_AIM OF THE TASK_.
Your task is to transcribe the data in full.

#### MATERIAL SUPPLIED ####

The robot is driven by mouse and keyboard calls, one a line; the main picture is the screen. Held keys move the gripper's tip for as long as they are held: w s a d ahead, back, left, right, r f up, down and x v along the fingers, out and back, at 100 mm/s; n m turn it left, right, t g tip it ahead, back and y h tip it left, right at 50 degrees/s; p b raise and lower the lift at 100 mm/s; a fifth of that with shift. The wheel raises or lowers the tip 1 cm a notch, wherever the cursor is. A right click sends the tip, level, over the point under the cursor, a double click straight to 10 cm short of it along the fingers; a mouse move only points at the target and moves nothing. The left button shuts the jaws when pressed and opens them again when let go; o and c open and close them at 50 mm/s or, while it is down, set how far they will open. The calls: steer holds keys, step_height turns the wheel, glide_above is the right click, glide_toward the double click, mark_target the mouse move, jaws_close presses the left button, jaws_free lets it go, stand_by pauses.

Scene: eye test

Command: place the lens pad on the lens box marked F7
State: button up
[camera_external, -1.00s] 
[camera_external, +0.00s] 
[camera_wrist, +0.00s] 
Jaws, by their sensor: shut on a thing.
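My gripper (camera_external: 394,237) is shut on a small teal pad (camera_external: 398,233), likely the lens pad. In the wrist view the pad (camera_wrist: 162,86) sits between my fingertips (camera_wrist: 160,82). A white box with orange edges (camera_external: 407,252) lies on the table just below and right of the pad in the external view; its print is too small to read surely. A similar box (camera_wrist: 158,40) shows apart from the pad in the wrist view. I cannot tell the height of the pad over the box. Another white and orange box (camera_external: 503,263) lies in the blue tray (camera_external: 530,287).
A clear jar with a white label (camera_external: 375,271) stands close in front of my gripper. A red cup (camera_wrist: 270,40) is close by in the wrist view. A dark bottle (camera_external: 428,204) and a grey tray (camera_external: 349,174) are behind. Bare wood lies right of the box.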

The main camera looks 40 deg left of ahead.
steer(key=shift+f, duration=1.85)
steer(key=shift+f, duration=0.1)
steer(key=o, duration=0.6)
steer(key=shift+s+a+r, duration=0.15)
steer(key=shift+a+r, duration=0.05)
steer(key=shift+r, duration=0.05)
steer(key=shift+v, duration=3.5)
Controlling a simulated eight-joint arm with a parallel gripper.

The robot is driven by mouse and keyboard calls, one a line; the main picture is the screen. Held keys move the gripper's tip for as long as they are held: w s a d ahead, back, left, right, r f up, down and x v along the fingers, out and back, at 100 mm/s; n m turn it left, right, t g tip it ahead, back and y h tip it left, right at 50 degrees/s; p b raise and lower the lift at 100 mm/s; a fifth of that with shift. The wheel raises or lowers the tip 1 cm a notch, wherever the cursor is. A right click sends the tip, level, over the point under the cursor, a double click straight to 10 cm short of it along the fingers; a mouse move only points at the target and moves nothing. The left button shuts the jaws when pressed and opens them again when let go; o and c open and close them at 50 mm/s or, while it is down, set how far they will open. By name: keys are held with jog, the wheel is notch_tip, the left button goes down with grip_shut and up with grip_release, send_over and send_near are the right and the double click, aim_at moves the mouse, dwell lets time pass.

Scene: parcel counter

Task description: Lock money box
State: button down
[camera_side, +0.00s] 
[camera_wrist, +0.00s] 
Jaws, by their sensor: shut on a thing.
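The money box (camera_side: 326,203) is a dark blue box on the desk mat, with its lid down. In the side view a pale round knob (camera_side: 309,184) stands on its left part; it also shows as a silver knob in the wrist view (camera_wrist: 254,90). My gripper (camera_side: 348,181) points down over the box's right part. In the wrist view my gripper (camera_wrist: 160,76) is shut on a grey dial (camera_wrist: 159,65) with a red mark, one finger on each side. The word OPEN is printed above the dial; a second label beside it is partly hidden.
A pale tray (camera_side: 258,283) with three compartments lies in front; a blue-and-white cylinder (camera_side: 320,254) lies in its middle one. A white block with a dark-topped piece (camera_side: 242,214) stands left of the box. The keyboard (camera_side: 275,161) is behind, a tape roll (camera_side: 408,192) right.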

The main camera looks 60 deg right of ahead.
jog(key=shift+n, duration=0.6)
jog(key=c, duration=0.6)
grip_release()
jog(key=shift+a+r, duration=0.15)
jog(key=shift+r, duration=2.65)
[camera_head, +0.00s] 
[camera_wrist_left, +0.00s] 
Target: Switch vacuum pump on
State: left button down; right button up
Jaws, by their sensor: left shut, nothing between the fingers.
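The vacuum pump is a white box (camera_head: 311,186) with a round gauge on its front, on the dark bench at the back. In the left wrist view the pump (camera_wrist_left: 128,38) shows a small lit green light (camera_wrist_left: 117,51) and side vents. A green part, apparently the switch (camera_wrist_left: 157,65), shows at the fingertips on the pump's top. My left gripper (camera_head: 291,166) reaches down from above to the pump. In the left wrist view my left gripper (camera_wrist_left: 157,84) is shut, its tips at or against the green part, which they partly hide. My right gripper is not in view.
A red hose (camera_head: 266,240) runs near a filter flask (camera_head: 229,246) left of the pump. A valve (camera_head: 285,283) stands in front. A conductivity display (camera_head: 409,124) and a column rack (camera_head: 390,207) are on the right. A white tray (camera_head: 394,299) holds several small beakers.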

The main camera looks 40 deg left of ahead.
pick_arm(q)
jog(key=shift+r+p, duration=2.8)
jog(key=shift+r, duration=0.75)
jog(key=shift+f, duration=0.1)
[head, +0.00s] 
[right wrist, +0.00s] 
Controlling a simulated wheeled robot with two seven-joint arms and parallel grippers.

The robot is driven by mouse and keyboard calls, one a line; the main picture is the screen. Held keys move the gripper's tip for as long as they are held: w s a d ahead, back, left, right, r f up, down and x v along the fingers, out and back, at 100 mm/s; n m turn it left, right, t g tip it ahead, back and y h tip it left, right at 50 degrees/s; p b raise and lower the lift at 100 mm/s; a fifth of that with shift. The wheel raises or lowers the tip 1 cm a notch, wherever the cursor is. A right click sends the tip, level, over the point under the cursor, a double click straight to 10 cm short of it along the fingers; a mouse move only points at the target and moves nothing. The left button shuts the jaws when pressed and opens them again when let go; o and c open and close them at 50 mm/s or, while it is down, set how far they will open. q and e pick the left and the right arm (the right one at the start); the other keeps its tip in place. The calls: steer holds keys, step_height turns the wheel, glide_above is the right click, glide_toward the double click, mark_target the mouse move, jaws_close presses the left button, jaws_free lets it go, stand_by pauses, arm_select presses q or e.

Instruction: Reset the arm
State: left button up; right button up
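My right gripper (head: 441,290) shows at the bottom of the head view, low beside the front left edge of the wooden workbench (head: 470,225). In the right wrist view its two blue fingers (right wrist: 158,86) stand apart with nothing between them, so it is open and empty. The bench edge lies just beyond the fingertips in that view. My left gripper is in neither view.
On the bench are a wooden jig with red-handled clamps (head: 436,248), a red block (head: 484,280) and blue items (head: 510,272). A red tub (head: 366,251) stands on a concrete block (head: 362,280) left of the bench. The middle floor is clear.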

####

_WORKED SOLUTION_.
The robot is driven by mouse and keyboard calls, one a line; the main picture is the screen. Held keys move the gripper's tip for as long as they are held: w s a d ahead, back, left, right, r f up, down and x v along the fingers, out and back, at 100 mm/s; n m turn it left, right, t g tip it ahead, back and y h tip it left, right at 50 degrees/s; p b raise and lower the lift at 100 mm/s; a fifth of that with shift. The wheel raises or lowers the tip 1 cm a notch, wherever the cursor is. A right click sends the tip, level, over the point under the cursor, a double click straight to 10 cm short of it along the fingers; a mouse move only points at the target and moves nothing. The left button shuts the jaws when pressed and opens them again when let go; o and c open and close them at 50 mm/s or, while it is down, set how far they will open. The calls: steer holds keys, step_height turns the wheel, glide_above is the right click, glide_toward the double click, mark_target the mouse move, jaws_close presses the left button, jaws_free lets it go, stand_by pauses.

Scene: eye test

Command: place the lens pad on the lens box marked F7
State: button up
[camera_external, -1.00s] 
[camera_external, +0.00s] 
[camera_wrist, +0.00s] 
Jaws, by their sensor: shut on a thing.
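My gripper (camera_external: 394,237) is shut on a small teal pad (camera_external: 398,233), likely the lens pad. In the wrist view the pad (camera_wrist: 162,86) sits between my fingertips (camera_wrist: 160,82). A white box with orange edges (camera_external: 407,252) lies on the table just below and right of the pad in the external view; its print is too small to read surely. A similar box (camera_wrist: 158,40) shows apart from the pad in the wrist view. I cannot tell the height of the pad over the box. Another white and orange box (camera_external: 503,263) lies in the blue tray (camera_external: 530,287).
A clear jar with a white label (camera_external: 375,271) stands close in front of my gripper. A red cup (camera_wrist: 270,40) is close by in the wrist view. A dark bottle (camera_external: 428,204) and a grey tray (camera_external: 349,174) are behind. Bare wood lies right of the box.

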The main camera looks 40 deg left of ahead.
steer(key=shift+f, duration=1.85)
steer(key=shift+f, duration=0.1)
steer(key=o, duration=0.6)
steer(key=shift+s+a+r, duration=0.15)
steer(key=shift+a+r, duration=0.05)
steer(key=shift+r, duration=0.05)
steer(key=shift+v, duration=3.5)
Controlling a simulated eight-joint arm with a parallel gripper.

The robot is driven by mouse and keyboard calls, one a line; the main picture is the screen. Held keys move the gripper's tip for as long as they are held: w s a d ahead, back, left, right, r f up, down and x v along the fingers, out and back, at 100 mm/s; n m turn it left, right, t g tip it ahead, back and y h tip it left, right at 50 degrees/s; p b raise and lower the lift at 100 mm/s; a fifth of that with shift. The wheel raises or lowers the tip 1 cm a notch, wherever the cursor is. A right click sends the tip, level, over the point under the cursor, a double click straight to 10 cm short of it along the fingers; a mouse move only points at the target and moves nothing. The left button shuts the jaws when pressed and opens them again when let go; o and c open and close them at 50 mm/s or, while it is down, set how far they will open. By name: keys are held with jog, the wheel is notch_tip, the left button goes down with grip_shut and up with grip_release, send_over and send_near are the right and the double click, aim_at moves the mouse, dwell lets time pass.

Scene: parcel counter

Task description: Lock money box
State: button down
[camera_side, +0.00s] 
[camera_wrist, +0.00s] 
Jaws, by their sensor: shut on a thing.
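The money box (camera_side: 326,203) is a dark blue box on the desk mat, with its lid down. In the side view a pale round knob (camera_side: 309,184) stands on its left part; it also shows as a silver knob in the wrist view (camera_wrist: 254,90). My gripper (camera_side: 348,181) points down over the box's right part. In the wrist view my gripper (camera_wrist: 160,76) is shut on a grey dial (camera_wrist: 159,65) with a red mark, one finger on each side. The word OPEN is printed above the dial; a second label beside it is partly hidden.
A pale tray (camera_side: 258,283) with three compartments lies in front; a blue-and-white cylinder (camera_side: 320,254) lies in its middle one. A white block with a dark-topped piece (camera_side: 242,214) stands left of the box. The keyboard (camera_side: 275,161) is behind, a tape roll (camera_side: 408,192) right.

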The main camera looks 60 deg right of ahead.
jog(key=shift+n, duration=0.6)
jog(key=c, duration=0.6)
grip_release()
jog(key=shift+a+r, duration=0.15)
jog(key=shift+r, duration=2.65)
[camera_head, +0.00s] 
[camera_wrist_left, +0.00s] 
Target: Switch vacuum pump on
State: left button down; right button up
Jaws, by their sensor: left shut, nothing between the fingers.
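The vacuum pump is a white box (camera_head: 311,186) with a round gauge on its front, on the dark bench at the back. In the left wrist view the pump (camera_wrist_left: 128,38) shows a small lit green light (camera_wrist_left: 117,51) and side vents. A green part, apparently the switch (camera_wrist_left: 157,65), shows at the fingertips on the pump's top. My left gripper (camera_head: 291,166) reaches down from above to the pump. In the left wrist view my left gripper (camera_wrist_left: 157,84) is shut, its tips at or against the green part, which they partly hide. My right gripper is not in view.
A red hose (camera_head: 266,240) runs near a filter flask (camera_head: 229,246) left of the pump. A valve (camera_head: 285,283) stands in front. A conductivity display (camera_head: 409,124) and a column rack (camera_head: 390,207) are on the right. A white tray (camera_head: 394,299) holds several small beakers.

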The main camera looks 40 deg left of ahead.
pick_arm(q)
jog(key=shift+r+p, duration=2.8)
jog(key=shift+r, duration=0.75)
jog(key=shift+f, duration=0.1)
[head, +0.00s] 
[right wrist, +0.00s] 
Controlling a simulated wheeled robot with two seven-joint arms and parallel grippers.

The robot is driven by mouse and keyboard calls, one a line; the main picture is the screen. Held keys move the gripper's tip for as long as they are held: w s a d ahead, back, left, right, r f up, down and x v along the fingers, out and back, at 100 mm/s; n m turn it left, right, t g tip it ahead, back and y h tip it left, right at 50 degrees/s; p b raise and lower the lift at 100 mm/s; a fifth of that with shift. The wheel raises or lowers the tip 1 cm a notch, wherever the cursor is. A right click sends the tip, level, over the point under the cursor, a double click straight to 10 cm short of it along the fingers; a mouse move only points at the target and moves nothing. The left button shuts the jaws when pressed and opens them again when let go; o and c open and close them at 50 mm/s or, while it is down, set how far they will open. q and e pick the left and the right arm (the right one at the start); the other keeps its tip in place. The calls: steer holds keys, step_height turns the wheel, glide_above is the right click, glide_toward the double click, mark_target the mouse move, jaws_close presses the left button, jaws_free lets it go, stand_by pauses, arm_select presses q or e.

Instruction: Reset the arm
State: left button up; right button up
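My right gripper (head: 441,290) shows at the bottom of the head view, low beside the front left edge of the wooden workbench (head: 470,225). In the right wrist view its two blue fingers (right wrist: 158,86) stand apart with nothing between them, so it is open and empty. The bench edge lies just beyond the fingertips in that view. My left gripper is in neither view.
On the bench are a wooden jig with red-handled clamps (head: 436,248), a red block (head: 484,280) and blue items (head: 510,272). A red tub (head: 366,251) stands on a concrete block (head: 362,280) left of the bench. The middle floor is clear.

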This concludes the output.